There are a number of API that are exposed via REST but not via the Transport Client. They don't necessarily have to be implemented if the goal is feature parity with the Transport Client, yet we should probably have a look at why they were not added to the Transport Client and whether it makes sense to add their support to the high-level REST Client or not. I don't think it makes sense to add support for cat API and ingest processor grok, hence I took them out already.

  • [ ] cluster remote info
  • [x] count #31868
  • [ ] get source
  • [x] source exists https://github.com/elastic/elasticsearch/pull/34519
  • [ ] delete alias
  • [x] indices template exist @andyb-elastic (#36132)
  • [ ] get upgrade
  • ingest processor grok
  • cat API: aliases, allocation, count, fielddata, health, help, indices, master, nodeattrs, nodes, pending tasks, plugins, recovery, repositories, segments, shards, snapshots, tasks, templates, threadpool

How to add support for a new API

Look at some of the already supported API and existing PRs that have been merged:

  • Add Index API to High Level Rest Client (#23040)
  • Add BulkRequest support to High Level Rest client (#23312)
  • Add delete API to the High Level Rest Client (#23187)
  • Add UpdateRequest support to High Level Rest client (#23266)
  • Added Delete Index support to high-level REST client (#27019)

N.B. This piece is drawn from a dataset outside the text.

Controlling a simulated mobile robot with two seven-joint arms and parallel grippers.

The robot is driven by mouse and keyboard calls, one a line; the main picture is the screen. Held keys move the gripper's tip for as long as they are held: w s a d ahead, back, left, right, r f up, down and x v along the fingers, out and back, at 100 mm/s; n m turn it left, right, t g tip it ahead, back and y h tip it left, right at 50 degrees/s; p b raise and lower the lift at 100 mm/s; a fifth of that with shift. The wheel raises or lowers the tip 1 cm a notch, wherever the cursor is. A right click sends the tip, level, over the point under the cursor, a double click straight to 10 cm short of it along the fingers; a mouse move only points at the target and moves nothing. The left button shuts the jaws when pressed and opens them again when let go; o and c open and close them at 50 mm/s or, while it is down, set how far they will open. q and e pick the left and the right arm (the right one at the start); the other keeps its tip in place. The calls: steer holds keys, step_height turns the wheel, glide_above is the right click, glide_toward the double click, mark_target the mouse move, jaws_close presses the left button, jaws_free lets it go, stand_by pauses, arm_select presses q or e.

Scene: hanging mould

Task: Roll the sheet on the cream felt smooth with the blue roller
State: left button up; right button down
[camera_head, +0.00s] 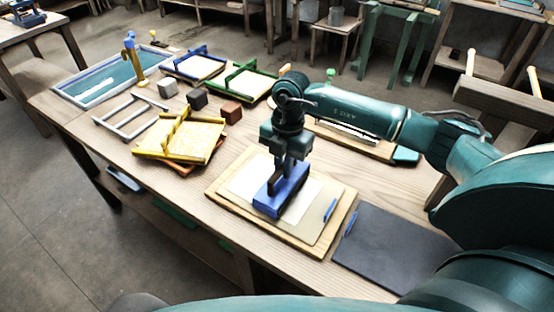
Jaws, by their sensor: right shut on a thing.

The common tasks in each of the above PRs are:

  • add fromXContent method to existing response class currently used by transport client and corresponding unit tests that make use of fields shuffling as well as random fields insertion (in order to test forward compatibility). That usually means adding a test for the response object that extends AbstractXContentTestCase where supportsUnknownFields() returns true as well as assertToXContentEquivalence. There are cases where we can't insert random fields everywhere, which then require to also override the getRandomFieldsExcludeFilter() method which returns path that should be excluded when injecting random fields. Given the randomizations applied, it makes sense to run this type of test locally with -Dtests.iters=50 argument just to make sure that it is consistently green.
  • add new method to Request class which translates the input request into the internal REST request representation that holds method, url, endpoint, params etc. and add corresponding tests to RequestTests
  • add new method to RestHighLevelClient, possibly also its async variant when it makes sense, we may not want to add async variants to every single method, so we decide case by case. The name of the new method must match what is defined in our REST spec including the namespace.
  • add integration test that extends ESRestHighLevelClientTestCase that tests the new method end-to-end by sending REST requests to an external cluster.
  • add docs page. To check how docs are rendered and whether the links between docs pages and docs snippets work ok, run the following command from the root of your local checkout of the Elasticsearch repository: /path/to/elastic/docs/build_docs.pl --doc docs/java-rest/index.asciidoc --chunk 1 --out ~/temp/asciidoc --open . This requires also a local checkout of the docs repository, where the perl script is located.

Relates #29827

:CorFeatureJava High Level REST Client Meta Pretty Bloody Important

Most helpful comment

Hi, it would be very useful to have 'update by query' exposed in the new client.

Thank you!

All 72 comments

I updated the description of the issue by assigning each API a rank from 1 to 3 based on how difficult it should be to add support for it to the high-level REST client. Criterias were mainly how big the request is to serialize and how big the response is to parse back.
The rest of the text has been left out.